◆ **Challenge**
Collect every line below that contains the word "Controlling".

◆ **Extracted information**

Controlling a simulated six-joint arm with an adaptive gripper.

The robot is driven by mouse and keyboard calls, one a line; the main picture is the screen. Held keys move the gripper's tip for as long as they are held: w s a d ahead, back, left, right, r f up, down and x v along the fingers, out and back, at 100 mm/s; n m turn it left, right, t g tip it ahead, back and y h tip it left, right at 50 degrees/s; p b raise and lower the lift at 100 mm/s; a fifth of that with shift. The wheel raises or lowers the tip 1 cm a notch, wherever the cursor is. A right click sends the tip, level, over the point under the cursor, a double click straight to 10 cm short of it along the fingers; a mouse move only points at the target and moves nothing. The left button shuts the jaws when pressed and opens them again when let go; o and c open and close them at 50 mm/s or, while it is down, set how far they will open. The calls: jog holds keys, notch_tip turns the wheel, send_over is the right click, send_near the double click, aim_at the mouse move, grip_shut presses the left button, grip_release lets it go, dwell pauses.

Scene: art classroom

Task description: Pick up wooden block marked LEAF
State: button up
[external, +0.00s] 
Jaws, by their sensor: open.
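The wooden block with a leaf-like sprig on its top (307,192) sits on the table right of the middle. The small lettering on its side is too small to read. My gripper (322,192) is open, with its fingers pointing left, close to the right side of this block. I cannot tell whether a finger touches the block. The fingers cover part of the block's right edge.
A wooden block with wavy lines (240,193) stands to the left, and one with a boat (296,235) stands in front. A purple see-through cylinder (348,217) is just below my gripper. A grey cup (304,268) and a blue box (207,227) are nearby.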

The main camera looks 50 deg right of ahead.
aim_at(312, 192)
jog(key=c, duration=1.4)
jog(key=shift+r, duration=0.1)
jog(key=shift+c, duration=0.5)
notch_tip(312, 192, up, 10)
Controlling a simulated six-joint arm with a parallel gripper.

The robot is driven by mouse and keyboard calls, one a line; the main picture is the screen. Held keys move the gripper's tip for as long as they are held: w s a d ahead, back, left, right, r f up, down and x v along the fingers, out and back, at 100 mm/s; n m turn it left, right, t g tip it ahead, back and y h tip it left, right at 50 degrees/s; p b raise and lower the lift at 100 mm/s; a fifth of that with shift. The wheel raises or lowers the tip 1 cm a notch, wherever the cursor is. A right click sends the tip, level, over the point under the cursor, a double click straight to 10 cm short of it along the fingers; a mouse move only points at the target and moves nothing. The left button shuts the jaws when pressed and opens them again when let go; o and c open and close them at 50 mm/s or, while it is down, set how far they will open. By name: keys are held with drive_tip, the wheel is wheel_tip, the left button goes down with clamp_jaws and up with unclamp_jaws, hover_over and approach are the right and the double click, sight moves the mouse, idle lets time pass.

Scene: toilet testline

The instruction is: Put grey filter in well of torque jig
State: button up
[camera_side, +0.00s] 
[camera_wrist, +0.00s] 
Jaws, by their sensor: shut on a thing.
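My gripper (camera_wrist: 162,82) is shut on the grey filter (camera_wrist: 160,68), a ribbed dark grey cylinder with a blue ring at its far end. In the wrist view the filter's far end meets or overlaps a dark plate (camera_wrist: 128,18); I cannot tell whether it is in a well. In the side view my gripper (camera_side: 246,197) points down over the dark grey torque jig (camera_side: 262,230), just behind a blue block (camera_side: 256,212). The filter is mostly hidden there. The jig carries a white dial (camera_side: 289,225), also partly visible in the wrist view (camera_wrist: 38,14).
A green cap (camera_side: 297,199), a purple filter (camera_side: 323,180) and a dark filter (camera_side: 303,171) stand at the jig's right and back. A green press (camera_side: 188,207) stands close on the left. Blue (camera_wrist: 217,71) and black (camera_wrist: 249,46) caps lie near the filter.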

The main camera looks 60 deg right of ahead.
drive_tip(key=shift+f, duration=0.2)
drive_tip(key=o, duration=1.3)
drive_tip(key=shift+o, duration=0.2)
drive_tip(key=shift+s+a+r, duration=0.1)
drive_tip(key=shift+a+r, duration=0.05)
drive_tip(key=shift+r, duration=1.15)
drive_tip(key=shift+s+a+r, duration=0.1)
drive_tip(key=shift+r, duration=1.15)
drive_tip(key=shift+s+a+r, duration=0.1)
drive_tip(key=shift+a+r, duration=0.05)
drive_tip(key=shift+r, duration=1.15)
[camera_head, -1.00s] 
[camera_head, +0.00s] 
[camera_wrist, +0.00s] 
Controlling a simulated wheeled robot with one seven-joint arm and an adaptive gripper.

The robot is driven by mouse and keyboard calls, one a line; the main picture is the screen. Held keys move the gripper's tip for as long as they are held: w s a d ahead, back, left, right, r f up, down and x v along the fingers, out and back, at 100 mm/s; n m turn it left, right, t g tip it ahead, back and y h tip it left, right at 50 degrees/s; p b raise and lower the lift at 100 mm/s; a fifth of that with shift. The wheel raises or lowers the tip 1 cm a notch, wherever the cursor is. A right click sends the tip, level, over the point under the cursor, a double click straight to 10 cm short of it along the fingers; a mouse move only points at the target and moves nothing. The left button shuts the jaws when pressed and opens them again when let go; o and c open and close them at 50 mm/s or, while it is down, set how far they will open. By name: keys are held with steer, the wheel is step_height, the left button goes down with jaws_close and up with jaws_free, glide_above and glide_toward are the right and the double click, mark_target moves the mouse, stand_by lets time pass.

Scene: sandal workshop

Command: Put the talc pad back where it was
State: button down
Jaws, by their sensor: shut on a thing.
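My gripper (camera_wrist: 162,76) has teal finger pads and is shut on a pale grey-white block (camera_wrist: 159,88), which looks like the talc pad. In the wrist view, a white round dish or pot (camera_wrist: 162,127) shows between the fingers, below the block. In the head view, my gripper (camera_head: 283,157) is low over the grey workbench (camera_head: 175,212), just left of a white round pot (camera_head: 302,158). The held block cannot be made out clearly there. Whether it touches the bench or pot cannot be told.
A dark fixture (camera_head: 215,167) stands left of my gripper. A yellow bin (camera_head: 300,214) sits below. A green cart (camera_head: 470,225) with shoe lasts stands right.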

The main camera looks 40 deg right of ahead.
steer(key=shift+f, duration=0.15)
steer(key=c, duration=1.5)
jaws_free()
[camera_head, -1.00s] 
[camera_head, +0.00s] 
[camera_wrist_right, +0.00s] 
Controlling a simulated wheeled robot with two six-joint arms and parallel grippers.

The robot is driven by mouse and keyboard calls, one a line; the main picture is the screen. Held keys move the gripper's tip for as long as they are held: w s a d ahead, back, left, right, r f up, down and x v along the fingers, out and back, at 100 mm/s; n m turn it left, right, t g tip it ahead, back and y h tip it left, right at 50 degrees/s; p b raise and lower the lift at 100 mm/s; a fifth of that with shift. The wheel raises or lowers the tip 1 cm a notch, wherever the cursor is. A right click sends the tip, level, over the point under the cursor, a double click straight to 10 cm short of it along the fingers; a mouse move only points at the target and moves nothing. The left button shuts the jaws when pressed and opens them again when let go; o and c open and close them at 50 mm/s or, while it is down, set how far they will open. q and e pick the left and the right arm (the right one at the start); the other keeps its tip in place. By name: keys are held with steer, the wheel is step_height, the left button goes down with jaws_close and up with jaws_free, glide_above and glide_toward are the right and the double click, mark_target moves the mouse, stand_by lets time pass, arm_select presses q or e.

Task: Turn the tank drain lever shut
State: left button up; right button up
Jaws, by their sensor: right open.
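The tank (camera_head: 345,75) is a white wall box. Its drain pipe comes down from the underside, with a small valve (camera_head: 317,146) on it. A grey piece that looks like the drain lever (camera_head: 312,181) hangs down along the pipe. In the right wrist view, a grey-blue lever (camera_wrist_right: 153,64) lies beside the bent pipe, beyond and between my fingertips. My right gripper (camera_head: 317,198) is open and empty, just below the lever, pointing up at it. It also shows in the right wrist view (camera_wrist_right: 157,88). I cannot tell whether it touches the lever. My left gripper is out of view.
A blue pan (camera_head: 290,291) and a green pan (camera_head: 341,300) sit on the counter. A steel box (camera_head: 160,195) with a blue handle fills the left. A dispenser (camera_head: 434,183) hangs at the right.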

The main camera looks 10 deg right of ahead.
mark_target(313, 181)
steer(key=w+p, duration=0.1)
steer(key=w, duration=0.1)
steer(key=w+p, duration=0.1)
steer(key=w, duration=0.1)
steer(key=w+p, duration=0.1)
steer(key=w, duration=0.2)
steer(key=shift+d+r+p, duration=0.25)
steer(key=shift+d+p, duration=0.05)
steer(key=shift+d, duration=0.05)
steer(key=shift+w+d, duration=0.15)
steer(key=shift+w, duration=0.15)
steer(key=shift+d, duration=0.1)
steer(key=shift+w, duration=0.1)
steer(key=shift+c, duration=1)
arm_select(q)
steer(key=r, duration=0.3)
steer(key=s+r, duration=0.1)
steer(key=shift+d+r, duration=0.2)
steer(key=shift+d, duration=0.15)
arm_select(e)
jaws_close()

◆ **Reply to the exercise**
Controlling a simulated six-joint arm with an adaptive gripper.
Controlling a simulated six-joint arm with a parallel gripper.
Controlling a simulated wheeled robot with one seven-joint arm and an adaptive gripper.
Controlling a simulated wheeled robot with two six-joint arms and parallel grippers.

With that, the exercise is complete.